Selasa, 13 Oktober 2015

Kepergian

Sebelum takdir ini, aku percaya kamu akan bertahan setidaknya sampai kami benar-benar berjuang. Belum ada cinta diantara aku dan kamu. Yang ada hanya aku mencintai kamu. Sangat. Wajahmu memantulkan ketulusan. Itulah alasan mengapa aku selalu bahagia menangkap wajah bulatmu. Setelah takdir ini, aku selalu berbisik kepada hati yang merindukan ketulusan dari wajahmu untuk mencintai takdir ini. Atau dengan kata lain mengikhlaskan kamu pulang.

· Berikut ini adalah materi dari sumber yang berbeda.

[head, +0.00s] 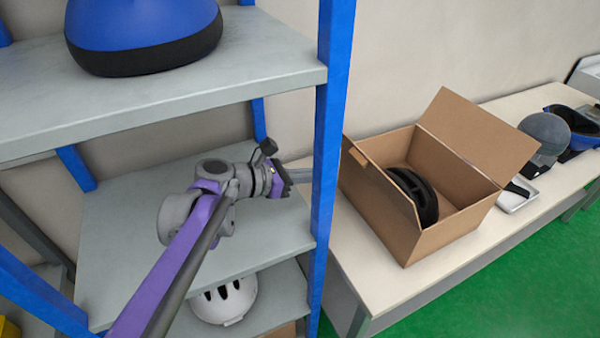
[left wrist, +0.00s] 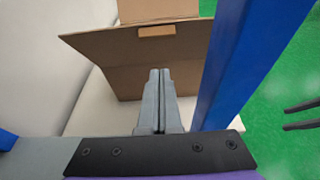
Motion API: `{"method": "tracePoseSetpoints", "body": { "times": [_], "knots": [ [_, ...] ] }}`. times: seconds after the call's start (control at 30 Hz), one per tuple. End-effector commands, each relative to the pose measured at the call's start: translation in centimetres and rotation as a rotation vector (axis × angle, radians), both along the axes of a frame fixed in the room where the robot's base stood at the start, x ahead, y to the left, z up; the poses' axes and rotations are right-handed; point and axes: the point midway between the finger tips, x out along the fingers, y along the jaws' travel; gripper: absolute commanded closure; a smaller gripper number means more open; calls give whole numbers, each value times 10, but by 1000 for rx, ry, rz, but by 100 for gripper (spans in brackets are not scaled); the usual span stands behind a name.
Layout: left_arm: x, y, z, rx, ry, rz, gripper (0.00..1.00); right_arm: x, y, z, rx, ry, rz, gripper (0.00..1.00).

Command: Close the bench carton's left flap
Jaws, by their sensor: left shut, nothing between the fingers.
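The open brown carton (head: 405,215) stands on the bench with a dark ribbed helmet (head: 415,195) inside. Its right flap (head: 480,135) is raised and leans outward. On the left side, a broad brown panel that looks like the left flap (left wrist: 95,48) faces my left wrist camera. A small light tab (left wrist: 156,30) sits at the panel's top edge. My left gripper (left wrist: 160,72) is shut and empty, its tips pointing at the panel. I cannot tell whether they touch it.
A blue shelf post (head: 333,110) stands between my left forearm and the carton, close to the fingers in the wrist view. Grey shelves (head: 120,230) surround the arm, with a white helmet (head: 225,302) below. A white tray (head: 516,197) and more helmets lie right of the carton.

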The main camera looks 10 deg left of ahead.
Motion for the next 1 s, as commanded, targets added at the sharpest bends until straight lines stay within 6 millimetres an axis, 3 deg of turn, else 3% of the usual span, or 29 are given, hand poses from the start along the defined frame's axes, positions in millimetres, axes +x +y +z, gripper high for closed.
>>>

Tapi lebih dari itu, aku teramat benci dengan perpisahan. Dia bagaikan seorang guru yang mengajarkan aku untuk tidak egois. Aku mencintainya. Aku menyukai kehadirannya. Betapa kehadiran selalu menjadi kabar baik dalam hidupku. Dan kepergian selalu terdengar menusuk. Bahkan aku belum sempat memandikanmu. Aku masih ingat betapa perdebatan akan namamu. Siapa namamu? Aku tidak mengerti aku harus ada di posisi mana? Sedih, bahagia, terharu, atau apa? Apakah dengan kepergianmu aku juga harus belajar? Belajar apa? Aku tidak menemukan satu hal pun kebaikan setelah dia pergi. Selain sakit, menderita, dan air mata yang asin. Kenapa kamu pergi secepat ini, Adik? Bahkan aku belum membelikan kamu sarung tangan. Bahkan kita belum makan es krim bersama. Bahkan kita belum menyebut nama sakral yang wajib keluarga aneh ini punya satu sama lain. Kenapa kamu pergi secepat ini? Kenapa kamu datang jika harus pergi lagi? Maafin aku yang tidak bisa ada saat tubuh kamu jadi membiru karena untuk bernafaspun kamu tak mampu. Maafin aku yang tidak bisa berbuat apa-apa. Tidak ada kenyataan yang paling menyakitkan ketika harusnya kamu masih ada di dunia ini tapi karena keterlambatan kamu harus pergi. Maafin aku ya, Dik. Aku sayang adik botak. Padahal badan kamu sudah lebih baik dibanding pertama kali kamu terlahir di dunia ini, Kirain kamu bakal sehat. Kirain kamu bakal jadi juara pencak silat.

Selamat jalan Adik. 29 Juni 2015 - 11 Oktober 2015.

Setidaknya aku sudah berjanji tak akan menangis menulis ini. Apapaun yang akan terjadi setelahnya.